The Undeniable, Daffy Greatness of BEN COOPER’S SPIDER-MAN

But the mask was perfect!

UPDATED 10/31/23: Happy Halloween! Get your Spidey outfit on! This groovy one is a “reprint” from 2020, but it remains a fave! Inspect your candy, kids! — Dan

If you pressed me hard enough for an answer when I was a kid, I would probably have said that Spider-Man was my second-favorite superhero.

Batman was far and away my favorite (still is, obviously), but I had a healthy love for the web-slinger that endures to this today.

The funny thing, though, is that with all the opportunities to dress up like Spidey for Halloween, I never took it and to this day I wish I had.

Batman and Spider-Man meet — in a fashion — in Rutland, Vermont.
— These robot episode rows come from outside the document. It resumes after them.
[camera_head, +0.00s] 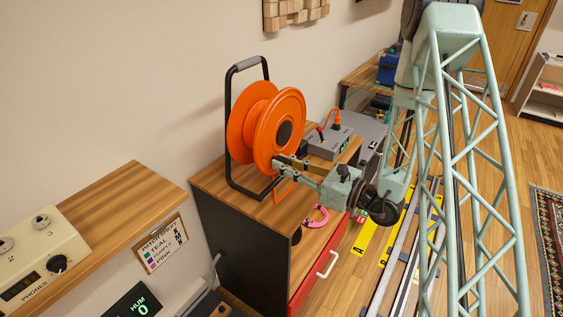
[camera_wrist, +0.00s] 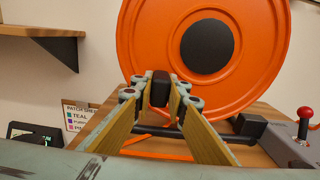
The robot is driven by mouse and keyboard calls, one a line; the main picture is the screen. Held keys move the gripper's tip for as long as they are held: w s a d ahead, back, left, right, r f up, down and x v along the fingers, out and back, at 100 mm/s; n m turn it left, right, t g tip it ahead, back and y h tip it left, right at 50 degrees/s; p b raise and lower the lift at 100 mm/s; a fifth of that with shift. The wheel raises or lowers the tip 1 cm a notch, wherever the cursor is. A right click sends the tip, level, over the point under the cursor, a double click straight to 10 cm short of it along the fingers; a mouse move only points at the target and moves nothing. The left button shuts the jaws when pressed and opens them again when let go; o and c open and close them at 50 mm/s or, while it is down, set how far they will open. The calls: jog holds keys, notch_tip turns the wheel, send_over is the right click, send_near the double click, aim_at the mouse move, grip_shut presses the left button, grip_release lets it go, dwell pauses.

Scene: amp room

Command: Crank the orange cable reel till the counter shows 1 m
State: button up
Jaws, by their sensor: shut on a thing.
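The orange cable reel (camera_head: 266,118) stands upright in a black frame with a grey handle on top of a wooden cabinet. Its near disc (camera_wrist: 262,75) fills the upper wrist view and has a black hub. My gripper (camera_head: 281,163) reaches the disc's lower edge from the right. Its two fingers are shut on the black crank knob (camera_wrist: 160,88), low and left of the hub in the wrist view. The fingers hide part of the crank. I cannot make out a metre counter in either view.
A grey box (camera_head: 328,142) with a red knob (camera_wrist: 305,112) stands right of the reel. A pink curved item (camera_head: 317,216) lies near the cabinet's front, above a red drawer front (camera_head: 318,277). A wooden shelf (camera_head: 110,215) juts out at left.

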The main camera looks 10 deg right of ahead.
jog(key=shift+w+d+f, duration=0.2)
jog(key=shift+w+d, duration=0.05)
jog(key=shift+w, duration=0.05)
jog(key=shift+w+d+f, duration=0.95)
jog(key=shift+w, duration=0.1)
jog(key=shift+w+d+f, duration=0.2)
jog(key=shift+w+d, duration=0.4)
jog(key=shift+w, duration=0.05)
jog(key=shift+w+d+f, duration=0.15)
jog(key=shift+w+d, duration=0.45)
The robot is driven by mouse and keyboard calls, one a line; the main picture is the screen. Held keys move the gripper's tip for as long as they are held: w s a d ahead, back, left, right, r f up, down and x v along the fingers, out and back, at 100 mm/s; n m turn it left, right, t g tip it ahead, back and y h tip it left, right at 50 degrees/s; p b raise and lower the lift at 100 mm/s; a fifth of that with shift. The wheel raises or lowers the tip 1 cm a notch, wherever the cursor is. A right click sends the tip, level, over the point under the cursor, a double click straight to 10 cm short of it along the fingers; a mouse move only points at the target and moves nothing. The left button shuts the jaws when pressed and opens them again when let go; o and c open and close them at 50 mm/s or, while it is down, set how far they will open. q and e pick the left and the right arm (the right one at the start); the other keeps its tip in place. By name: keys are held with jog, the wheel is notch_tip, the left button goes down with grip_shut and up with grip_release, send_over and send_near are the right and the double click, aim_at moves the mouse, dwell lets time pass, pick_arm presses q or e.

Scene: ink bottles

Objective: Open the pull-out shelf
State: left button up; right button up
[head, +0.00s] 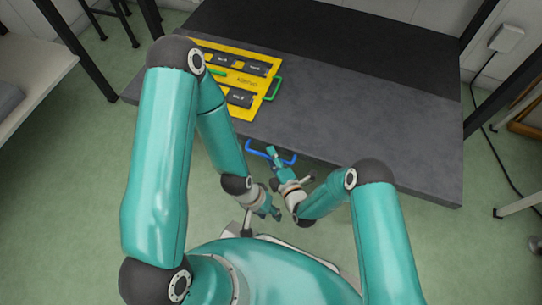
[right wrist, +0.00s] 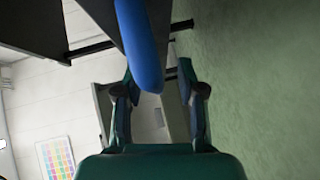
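The pull-out shelf's blue handle (head: 260,153) sticks out from the front edge of the dark grey table (head: 390,140). The shelf itself is hidden under the tabletop. My right gripper (head: 277,160) is at the right end of this handle. In the right wrist view the blue handle (right wrist: 142,45) reaches down from the top toward the space between the two spread fingers. The fingers are open, and no grip on the handle shows. My left gripper (head: 268,212) is lower, in front of the table and apart from the handle; its opening is too small to tell.
A yellow tray (head: 245,57) with black labelled pieces and a green handle (head: 273,89) lies on the table's left part. The table's right part is clear. Black frame posts stand at both sides. A white bench (head: 35,75) is at the far left.

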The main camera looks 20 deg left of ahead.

From 1971’s Batman #237, by Denny O’Neil, Neal Adams and Dick Giordano.

From the time I was maybe 5 or 6, I was Batman almost every year until maybe middle school when I chose to be a baseball player or a Rutgers football player. By high school, dressing up was more about irony than earnestness. (Though even at 16, I still went for the cape and dressed like Superman to impress a girl I knew. Much to my eternal surprise, it worked.)

But I never took the opportunity to be Spider-Man – which is really weird because I always envied the kids who did.

And it’s not like I didn’t have my chances. One of Ben Cooper’s most popular Halloween outfits was its off-model model and I even remember gazing at it on the shelves of the local store.

The bizarrely decorated jumpsuit really didn’t bug me much because it came with such a great mask.

Naturally, I would have loved a comics-accurate costume but it seemed to me that it would be too difficult to pull together: no skin showing, all that webbing. Plus, how would I see out of the white eyes?

Kids (and adults) today have so many more options than we had. I mean, I would have begged for something like this:

My Mom was handy with the sewing machine so you’d think I would have hectored her to custom-make a Spider-Man costume but maybe it just came down to the fact that most of the time I wanted to be Batman anyway.

Still, the great thing about being a 21st century man-child is that you can still grab a Ben Cooper Spider-Man costume off of eBay for a decent price.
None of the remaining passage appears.